#### [Given request]
Look through the data below. Pick out the lines holding the string "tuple".

#### [Given data]
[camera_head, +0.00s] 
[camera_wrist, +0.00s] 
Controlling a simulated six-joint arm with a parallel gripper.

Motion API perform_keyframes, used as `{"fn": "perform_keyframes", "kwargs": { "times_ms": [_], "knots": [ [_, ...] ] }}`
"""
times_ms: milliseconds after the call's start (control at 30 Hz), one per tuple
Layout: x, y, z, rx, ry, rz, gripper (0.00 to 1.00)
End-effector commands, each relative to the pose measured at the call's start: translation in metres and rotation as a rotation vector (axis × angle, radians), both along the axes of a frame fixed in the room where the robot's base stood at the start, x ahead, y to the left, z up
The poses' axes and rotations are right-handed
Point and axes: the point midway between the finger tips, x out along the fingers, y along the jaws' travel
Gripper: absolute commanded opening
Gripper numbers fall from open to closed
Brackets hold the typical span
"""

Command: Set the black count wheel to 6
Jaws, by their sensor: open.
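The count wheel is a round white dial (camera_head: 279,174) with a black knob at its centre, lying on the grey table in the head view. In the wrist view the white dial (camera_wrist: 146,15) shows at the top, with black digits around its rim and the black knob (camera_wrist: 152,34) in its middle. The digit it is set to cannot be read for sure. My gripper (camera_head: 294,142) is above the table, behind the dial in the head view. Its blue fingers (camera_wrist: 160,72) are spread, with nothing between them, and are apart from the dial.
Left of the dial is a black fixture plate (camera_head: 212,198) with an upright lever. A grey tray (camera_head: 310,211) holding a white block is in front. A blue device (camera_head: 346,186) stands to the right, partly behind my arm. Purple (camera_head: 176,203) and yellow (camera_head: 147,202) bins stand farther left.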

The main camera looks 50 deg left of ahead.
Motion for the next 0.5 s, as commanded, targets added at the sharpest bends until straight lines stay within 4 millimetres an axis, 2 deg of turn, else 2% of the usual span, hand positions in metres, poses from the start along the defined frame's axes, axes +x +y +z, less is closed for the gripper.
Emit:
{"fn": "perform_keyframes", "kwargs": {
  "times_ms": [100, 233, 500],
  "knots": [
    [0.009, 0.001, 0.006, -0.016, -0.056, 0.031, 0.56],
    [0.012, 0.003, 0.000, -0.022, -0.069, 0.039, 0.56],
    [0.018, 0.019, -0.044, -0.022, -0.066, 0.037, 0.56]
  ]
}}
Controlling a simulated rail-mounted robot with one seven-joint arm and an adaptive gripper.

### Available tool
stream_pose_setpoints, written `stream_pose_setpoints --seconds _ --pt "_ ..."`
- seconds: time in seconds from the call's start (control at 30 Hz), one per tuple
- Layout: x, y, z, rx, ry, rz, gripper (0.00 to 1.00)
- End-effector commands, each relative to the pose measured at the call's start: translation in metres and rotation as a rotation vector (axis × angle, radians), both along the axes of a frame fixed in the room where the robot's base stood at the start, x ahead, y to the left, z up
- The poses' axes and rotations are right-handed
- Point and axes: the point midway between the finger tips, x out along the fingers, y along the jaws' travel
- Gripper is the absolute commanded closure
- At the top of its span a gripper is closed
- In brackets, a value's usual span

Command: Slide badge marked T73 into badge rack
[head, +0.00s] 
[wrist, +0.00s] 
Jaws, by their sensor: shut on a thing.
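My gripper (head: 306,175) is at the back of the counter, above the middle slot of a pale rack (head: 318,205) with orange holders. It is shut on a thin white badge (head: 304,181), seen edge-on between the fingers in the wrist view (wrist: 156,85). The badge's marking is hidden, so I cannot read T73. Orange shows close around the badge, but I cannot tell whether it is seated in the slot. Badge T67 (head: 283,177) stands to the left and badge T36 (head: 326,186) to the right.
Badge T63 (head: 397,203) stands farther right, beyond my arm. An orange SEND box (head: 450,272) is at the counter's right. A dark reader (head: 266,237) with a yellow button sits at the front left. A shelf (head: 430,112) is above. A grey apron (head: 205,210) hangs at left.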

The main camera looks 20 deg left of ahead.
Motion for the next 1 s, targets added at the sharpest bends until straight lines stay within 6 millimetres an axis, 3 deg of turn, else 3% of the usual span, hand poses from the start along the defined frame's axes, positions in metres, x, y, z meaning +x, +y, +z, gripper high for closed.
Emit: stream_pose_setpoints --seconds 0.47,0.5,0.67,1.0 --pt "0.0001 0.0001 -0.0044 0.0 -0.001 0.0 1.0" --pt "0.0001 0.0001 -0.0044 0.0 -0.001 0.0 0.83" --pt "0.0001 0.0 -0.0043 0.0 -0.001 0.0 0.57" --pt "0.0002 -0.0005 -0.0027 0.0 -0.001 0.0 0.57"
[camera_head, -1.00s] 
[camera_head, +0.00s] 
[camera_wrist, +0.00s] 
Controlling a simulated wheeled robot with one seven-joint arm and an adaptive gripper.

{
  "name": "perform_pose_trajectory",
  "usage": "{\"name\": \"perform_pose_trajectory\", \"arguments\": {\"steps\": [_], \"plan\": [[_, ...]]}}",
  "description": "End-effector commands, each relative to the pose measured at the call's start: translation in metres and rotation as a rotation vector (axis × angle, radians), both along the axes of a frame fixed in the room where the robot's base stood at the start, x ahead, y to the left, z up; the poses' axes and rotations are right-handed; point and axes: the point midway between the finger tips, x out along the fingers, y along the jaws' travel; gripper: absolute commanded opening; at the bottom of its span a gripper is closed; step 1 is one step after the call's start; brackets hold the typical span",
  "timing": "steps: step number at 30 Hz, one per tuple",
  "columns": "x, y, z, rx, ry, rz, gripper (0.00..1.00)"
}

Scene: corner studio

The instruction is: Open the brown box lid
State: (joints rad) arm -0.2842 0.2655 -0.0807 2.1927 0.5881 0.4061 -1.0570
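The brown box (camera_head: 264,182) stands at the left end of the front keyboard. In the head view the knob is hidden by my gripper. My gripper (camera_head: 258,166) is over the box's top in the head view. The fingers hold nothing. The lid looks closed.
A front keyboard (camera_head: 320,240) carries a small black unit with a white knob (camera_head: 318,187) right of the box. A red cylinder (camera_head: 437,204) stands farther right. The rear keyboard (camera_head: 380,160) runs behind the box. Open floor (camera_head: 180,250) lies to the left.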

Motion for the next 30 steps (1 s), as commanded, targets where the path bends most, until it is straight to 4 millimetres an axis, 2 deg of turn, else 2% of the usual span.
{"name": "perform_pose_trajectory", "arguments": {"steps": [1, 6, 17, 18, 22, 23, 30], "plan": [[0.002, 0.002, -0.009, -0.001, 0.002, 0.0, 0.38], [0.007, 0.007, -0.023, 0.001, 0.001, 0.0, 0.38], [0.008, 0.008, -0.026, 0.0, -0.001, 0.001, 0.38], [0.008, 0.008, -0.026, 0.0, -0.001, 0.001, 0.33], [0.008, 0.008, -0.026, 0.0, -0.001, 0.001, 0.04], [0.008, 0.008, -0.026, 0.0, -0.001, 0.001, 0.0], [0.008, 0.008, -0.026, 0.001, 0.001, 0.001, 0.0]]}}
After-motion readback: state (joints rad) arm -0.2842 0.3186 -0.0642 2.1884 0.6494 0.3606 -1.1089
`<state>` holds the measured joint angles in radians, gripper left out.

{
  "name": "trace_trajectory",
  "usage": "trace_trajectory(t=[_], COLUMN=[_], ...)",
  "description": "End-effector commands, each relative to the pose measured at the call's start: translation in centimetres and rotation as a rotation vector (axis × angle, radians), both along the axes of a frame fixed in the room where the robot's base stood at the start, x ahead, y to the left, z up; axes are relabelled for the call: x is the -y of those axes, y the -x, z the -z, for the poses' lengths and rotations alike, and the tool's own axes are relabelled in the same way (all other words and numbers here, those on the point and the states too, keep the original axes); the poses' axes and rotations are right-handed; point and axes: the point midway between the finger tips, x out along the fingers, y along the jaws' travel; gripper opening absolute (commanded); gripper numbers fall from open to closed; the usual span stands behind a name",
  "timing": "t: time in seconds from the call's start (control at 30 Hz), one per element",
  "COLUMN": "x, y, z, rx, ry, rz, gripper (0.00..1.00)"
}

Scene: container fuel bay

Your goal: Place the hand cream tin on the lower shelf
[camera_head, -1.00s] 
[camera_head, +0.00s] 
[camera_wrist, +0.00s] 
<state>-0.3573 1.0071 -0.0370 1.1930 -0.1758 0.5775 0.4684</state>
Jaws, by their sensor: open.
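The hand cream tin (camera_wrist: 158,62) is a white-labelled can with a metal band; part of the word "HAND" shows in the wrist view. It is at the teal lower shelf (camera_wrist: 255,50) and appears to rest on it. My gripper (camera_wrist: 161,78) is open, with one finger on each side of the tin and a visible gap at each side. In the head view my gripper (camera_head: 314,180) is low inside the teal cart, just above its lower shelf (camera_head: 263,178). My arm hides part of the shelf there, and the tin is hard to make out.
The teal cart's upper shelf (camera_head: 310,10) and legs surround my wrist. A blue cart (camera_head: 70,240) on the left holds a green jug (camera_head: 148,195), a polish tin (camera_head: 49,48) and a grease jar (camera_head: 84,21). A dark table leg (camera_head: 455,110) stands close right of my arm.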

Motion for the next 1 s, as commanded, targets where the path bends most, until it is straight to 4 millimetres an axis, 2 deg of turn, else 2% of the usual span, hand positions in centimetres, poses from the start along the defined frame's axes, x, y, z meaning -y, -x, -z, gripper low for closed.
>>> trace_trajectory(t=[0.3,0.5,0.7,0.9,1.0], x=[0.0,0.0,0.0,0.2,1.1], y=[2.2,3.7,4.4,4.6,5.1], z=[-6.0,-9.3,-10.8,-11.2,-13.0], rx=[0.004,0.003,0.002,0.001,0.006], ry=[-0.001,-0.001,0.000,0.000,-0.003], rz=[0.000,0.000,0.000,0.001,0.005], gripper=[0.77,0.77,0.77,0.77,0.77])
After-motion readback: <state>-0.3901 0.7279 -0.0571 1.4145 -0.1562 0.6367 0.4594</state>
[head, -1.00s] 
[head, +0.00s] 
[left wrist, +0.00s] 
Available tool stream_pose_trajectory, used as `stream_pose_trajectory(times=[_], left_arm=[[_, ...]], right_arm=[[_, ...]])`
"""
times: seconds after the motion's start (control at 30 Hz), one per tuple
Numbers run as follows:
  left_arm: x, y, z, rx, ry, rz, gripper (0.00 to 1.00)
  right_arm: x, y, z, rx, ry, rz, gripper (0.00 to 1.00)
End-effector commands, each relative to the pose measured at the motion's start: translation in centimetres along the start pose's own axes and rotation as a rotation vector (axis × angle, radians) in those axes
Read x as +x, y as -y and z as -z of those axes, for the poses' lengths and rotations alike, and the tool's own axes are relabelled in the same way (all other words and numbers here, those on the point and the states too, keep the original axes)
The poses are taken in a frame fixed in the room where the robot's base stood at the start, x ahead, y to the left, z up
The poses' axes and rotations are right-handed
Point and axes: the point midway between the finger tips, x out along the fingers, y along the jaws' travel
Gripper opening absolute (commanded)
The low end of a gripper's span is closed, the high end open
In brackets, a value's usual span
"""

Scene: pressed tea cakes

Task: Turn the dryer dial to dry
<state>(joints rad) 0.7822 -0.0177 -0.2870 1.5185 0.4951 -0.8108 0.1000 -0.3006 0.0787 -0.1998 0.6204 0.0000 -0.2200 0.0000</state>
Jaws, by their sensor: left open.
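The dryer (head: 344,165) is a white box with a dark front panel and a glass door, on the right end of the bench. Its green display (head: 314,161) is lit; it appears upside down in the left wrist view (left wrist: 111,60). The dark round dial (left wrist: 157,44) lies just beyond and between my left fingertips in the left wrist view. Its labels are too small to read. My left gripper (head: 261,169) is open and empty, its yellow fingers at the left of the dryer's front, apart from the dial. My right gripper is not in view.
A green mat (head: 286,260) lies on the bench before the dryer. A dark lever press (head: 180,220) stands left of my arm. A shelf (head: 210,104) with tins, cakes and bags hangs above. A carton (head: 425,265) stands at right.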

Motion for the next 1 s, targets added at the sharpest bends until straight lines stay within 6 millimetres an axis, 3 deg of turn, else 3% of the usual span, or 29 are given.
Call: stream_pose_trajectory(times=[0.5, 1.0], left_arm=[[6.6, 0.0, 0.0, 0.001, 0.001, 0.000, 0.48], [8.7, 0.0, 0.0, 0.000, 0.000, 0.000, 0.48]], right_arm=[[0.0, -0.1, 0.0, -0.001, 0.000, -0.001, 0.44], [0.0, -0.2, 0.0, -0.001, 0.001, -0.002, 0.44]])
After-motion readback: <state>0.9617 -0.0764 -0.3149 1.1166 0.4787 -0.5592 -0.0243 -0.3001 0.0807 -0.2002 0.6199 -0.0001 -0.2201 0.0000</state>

#### [Result of this exercise]
times_ms: milliseconds after the call's start (control at 30 Hz), one per tuple
- seconds: time in seconds from the call's start (control at 30 Hz), one per tuple
  "timing": "steps: step number at 30 Hz, one per tuple",
times: seconds after the motion's start (control at 30 Hz), one per tuple

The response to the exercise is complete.